Brief History

Natural & Early History

Like much of Rockport, Andrews Woods sits atop a ledge of 440-million-year-old granite, gently sloping toward the sea. When the last glacier retreated from the area some 15,000 years ago, it left behind only a thin layer of silt, scattered with large “glacial erratics.” Trees struggled to take root, but as leaves began to accumulate, the soil began to turn into the rich, porous loam found on the floor of the woods today.

Each spring, meltwaters recall the glacial retreat as they flow under the woods along the ledge. Summer rains also drain through the woods, percolating to the surface in bubbling streams at its lower (northern) extremities. The abundant water fills depressions, forming pools where wildlife come to drink. The moist soil supports a remarkable variety of mosses and fungi.

Archaeological explorations of the area have found nothing more than temporary summer camps along the nearby shore. The rough woods, inhospitable terrain, and exposure to nor’eastern gales made permanent settlements undesirable to even the heartiest native farmers and fisherman.

The earliest accounts of European explorers describe the northern tip of Cape Ann as the “forest primeval.” Tree species included a mixture of softwoods, such as spruce and fir, and hardwoods, such as rock maple, sycamore, hickory, aspen, black birch, and basswood.

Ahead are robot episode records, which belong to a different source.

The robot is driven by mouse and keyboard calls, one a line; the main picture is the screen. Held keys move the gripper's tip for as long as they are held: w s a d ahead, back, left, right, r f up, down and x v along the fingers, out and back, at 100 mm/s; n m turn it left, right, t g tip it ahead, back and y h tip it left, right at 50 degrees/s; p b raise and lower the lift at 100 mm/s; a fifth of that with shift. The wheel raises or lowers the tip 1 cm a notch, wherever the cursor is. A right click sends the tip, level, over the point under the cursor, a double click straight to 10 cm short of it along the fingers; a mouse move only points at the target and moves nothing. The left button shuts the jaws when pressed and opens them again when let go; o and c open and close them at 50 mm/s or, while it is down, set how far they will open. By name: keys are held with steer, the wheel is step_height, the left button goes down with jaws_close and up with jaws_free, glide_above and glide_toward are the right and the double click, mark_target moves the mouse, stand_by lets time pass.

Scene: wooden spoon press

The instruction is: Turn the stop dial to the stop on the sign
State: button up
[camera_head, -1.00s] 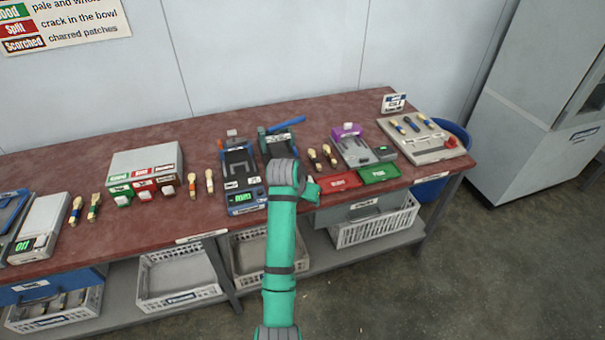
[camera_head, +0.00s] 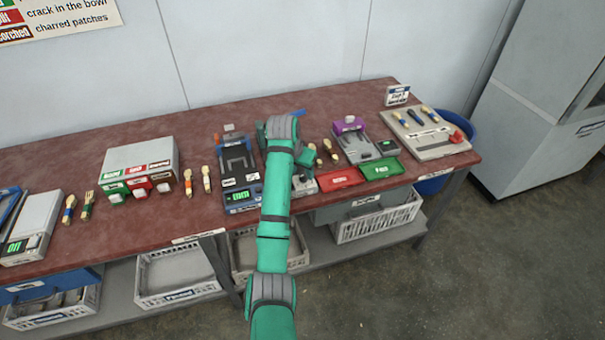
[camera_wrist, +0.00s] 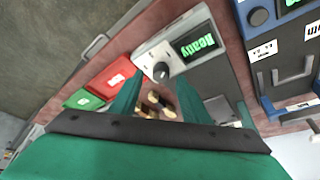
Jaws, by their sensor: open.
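A dark round dial (camera_wrist: 161,72) sits on a pale control box with a lit green "Ready" display (camera_wrist: 198,43) in the wrist view. I cannot read a dial label. The box shows partly behind my arm in the head view (camera_head: 305,184). My gripper (camera_wrist: 158,100) is open and empty, its green fingers apart, with the dial just beyond the tips. My arm hides most of the teal press behind it in the head view. A small sign (camera_head: 397,95) stands at the table's back right; its text is too small to read.
A blue press (camera_head: 238,165) with its own knob (camera_wrist: 258,17) stands to the left. Red (camera_head: 339,177) and green (camera_head: 380,168) trays lie to the right, near a purple-topped press (camera_head: 348,125). Wooden spoons (camera_wrist: 160,103) lie near the box. Crates sit on the shelf below.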

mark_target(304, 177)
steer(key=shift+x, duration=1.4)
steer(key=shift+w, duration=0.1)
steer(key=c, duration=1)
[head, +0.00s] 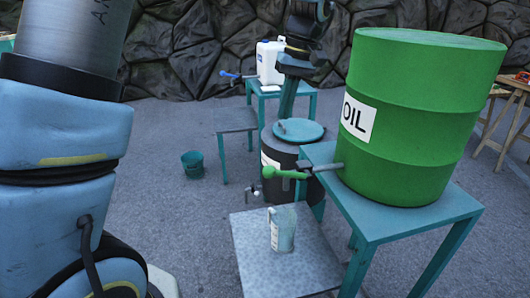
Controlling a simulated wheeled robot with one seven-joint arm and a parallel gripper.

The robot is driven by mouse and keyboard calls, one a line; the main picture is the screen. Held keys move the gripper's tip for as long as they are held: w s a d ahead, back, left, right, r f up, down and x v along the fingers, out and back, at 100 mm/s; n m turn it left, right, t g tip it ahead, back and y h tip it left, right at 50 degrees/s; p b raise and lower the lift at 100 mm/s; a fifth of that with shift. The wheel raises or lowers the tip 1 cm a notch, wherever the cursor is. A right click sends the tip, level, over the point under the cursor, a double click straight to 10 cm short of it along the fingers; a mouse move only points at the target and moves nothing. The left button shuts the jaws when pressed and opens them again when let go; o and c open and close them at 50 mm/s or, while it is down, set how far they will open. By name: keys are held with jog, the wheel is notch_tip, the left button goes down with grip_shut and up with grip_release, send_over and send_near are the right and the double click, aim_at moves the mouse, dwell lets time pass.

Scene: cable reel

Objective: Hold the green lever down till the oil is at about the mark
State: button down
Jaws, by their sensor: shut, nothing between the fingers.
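The green lever (285,174) sticks out to the left from the tap of the green oil drum (415,125) and lies about level. Below it a pale jug (283,232) with a whitish strip on its side stands upright. I see no oil stream, and the oil level and the mark are too small to tell. My gripper (284,114) hangs from the top centre with its fingers shut and pointing down. In the picture its tips are above the lever, apart from it. It holds nothing.
The jug stands on a low grey platform (250,255). The drum sits on a teal table (362,208). A dark barrel (281,158) with a teal lid stands behind. A white canister (268,62) with a blue lever, a teal bucket (193,165) and a wooden workbench (495,125) are farther off.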

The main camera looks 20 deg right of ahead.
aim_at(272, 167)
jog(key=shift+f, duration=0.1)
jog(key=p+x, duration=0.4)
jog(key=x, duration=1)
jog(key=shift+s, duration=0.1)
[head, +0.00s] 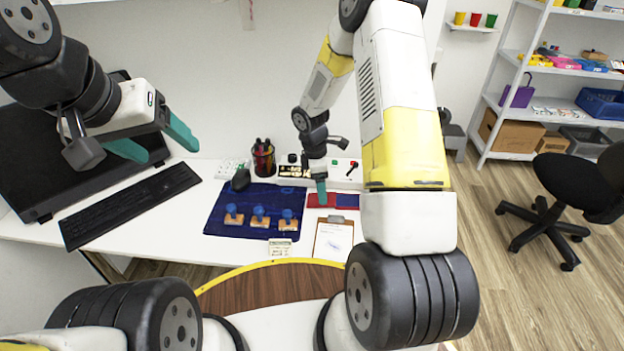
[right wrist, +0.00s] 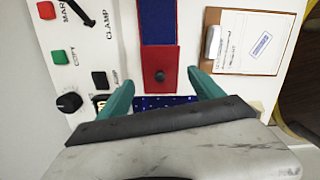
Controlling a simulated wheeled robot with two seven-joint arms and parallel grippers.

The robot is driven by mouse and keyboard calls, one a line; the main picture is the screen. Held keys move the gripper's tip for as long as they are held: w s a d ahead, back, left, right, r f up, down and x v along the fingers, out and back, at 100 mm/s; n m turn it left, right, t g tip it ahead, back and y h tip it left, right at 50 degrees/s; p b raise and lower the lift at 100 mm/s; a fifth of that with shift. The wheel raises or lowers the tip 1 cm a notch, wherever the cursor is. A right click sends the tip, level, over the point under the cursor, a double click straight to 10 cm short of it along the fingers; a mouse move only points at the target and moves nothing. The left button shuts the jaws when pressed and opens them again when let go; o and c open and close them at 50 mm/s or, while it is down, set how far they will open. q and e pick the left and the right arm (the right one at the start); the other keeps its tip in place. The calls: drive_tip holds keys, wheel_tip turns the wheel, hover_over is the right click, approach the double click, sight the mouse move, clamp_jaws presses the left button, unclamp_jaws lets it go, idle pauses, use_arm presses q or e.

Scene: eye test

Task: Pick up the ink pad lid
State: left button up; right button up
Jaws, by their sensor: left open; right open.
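The ink pad lid is a red plate with a dark knob; in the right wrist view the lid (right wrist: 165,62) lies at the centre, beside the blue pad of the open ink pad (right wrist: 158,28). In the head view the lid (head: 312,201) is partly hidden by my right gripper (head: 321,196), and the ink pad (head: 347,201) is to its right. My right gripper (right wrist: 163,83) is open, its teal fingers on either side of the lid near the knob, with nothing gripped. My left gripper (head: 172,152) is open and empty, in front of the monitor, above the keyboard.
Three blue-handled stamps (head: 259,217) stand on a dark blue mat (head: 222,212). A labelled control panel (right wrist: 85,60) is next to the lid. A keyboard (head: 130,203) and monitor (head: 30,150) are at left.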

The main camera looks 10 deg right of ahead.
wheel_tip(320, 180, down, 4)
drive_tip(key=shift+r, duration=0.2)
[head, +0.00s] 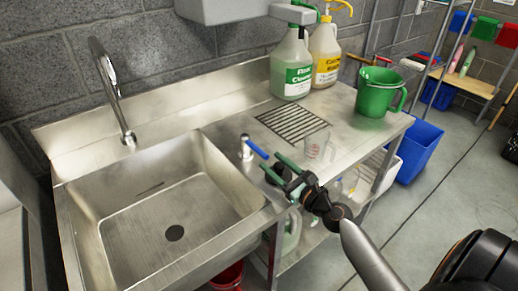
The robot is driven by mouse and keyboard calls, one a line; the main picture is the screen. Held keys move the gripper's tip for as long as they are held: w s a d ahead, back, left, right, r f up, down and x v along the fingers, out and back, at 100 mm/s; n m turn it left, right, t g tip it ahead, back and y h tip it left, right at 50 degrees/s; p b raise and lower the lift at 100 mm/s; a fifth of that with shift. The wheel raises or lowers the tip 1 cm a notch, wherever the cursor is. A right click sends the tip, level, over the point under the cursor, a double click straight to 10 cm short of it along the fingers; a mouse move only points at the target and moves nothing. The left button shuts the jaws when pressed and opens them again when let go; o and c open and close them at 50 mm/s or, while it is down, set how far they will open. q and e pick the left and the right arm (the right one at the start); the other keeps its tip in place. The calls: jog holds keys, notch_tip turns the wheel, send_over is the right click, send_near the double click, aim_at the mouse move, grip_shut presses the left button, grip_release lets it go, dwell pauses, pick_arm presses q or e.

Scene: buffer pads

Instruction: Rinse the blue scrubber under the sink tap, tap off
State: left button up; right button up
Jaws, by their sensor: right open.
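The steel sink (165,205) is on the left, its basin empty apart from a dark drain. The chrome tap (113,88) arches over its back edge, and I see no water coming from it. A small valve with a blue lever (257,149) stands on the counter right of the basin. My right gripper (275,169) is open beside this lever, near the counter's front edge; a dark round shape shows around its fingers, and I cannot tell what it is. I cannot make out a blue scrubber for certain. My left gripper is out of view.
A green-labelled jug (291,68), a yellow-labelled jug (325,58) and a green pitcher (378,93) stand at the counter's back right. A slotted drain grate (291,122) lies in the counter. A blue bin (418,150) stands on the floor at right.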

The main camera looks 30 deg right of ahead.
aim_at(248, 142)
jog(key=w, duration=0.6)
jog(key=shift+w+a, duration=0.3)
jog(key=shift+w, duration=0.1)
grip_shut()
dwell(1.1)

The timber was, apparently, far superior to what was found just off the Cape, as was well known to the builders of Salem and Boston. Today, some of these species remain, and some have disappeared. Present-day tree species include oak, flowering shad, black cherry, and pitch pine. Among the shrubs and other plants in the woods are anemone, trillium, low-bush blueberries, blackberries, huckleberries, pink lady slippers, winterberry, Solomon’s seal, and Canadian mayflower.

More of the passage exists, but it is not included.